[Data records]
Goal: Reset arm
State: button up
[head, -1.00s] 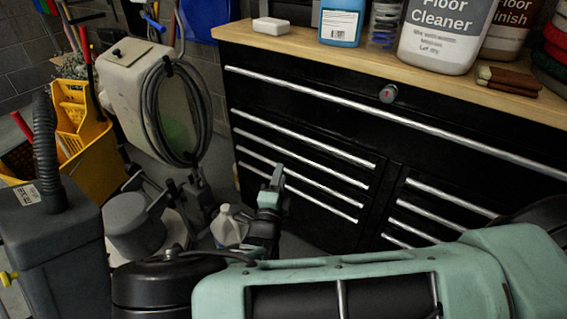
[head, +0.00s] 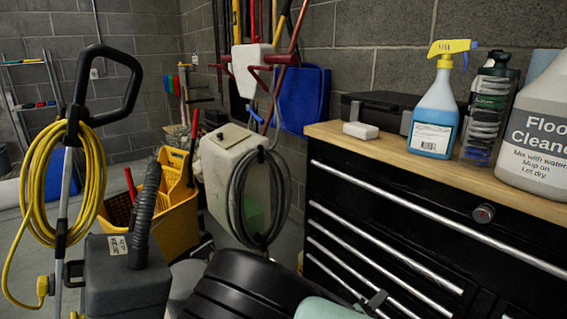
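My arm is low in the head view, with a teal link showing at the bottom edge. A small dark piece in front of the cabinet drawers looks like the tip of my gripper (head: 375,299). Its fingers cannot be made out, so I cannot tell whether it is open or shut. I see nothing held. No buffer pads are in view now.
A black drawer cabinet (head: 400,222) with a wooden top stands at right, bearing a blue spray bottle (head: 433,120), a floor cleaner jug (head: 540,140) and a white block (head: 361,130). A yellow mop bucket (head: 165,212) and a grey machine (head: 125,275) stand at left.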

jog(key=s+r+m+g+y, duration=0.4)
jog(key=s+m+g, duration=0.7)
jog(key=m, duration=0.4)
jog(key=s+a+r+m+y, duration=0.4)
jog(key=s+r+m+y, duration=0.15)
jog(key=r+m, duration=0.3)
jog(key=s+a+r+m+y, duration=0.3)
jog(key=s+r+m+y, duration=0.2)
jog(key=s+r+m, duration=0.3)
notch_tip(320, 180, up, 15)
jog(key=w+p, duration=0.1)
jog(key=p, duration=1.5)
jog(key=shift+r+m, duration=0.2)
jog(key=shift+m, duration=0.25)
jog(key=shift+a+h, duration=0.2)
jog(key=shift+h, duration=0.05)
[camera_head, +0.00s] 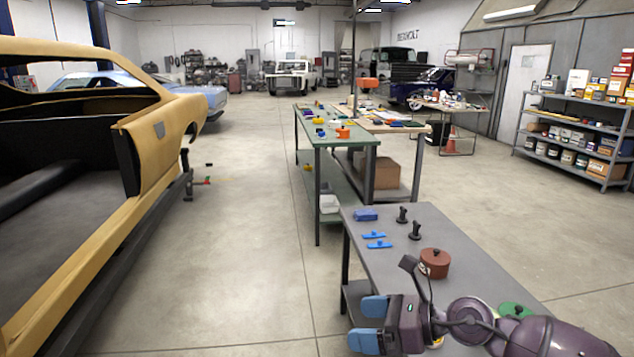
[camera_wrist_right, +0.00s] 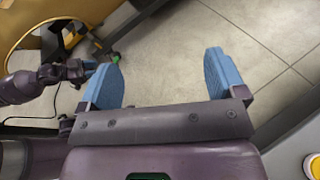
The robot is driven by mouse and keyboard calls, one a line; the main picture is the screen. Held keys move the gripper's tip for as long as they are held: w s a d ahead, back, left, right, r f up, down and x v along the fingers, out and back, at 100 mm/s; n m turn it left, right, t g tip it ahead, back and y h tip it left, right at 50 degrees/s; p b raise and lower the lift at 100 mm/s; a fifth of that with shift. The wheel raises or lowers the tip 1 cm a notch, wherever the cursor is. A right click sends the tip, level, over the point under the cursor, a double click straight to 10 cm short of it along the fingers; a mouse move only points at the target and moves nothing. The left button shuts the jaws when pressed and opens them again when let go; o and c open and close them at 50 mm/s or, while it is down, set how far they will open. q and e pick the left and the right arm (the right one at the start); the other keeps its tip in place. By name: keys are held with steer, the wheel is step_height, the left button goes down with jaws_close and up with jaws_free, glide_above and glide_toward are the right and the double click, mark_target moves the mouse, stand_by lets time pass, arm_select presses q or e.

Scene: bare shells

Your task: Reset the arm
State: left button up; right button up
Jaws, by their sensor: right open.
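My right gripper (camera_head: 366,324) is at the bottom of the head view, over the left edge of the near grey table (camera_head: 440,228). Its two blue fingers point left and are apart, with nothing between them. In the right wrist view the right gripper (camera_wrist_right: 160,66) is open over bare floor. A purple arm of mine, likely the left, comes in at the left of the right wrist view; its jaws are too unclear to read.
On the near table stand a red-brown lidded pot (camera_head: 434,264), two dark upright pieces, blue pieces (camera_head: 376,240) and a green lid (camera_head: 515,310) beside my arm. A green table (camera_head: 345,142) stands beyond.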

* **Task prompt**
Pull out every line in the data above that has the word "Reset".

* **Final result**
Goal: Reset arm
Your task: Reset the arm

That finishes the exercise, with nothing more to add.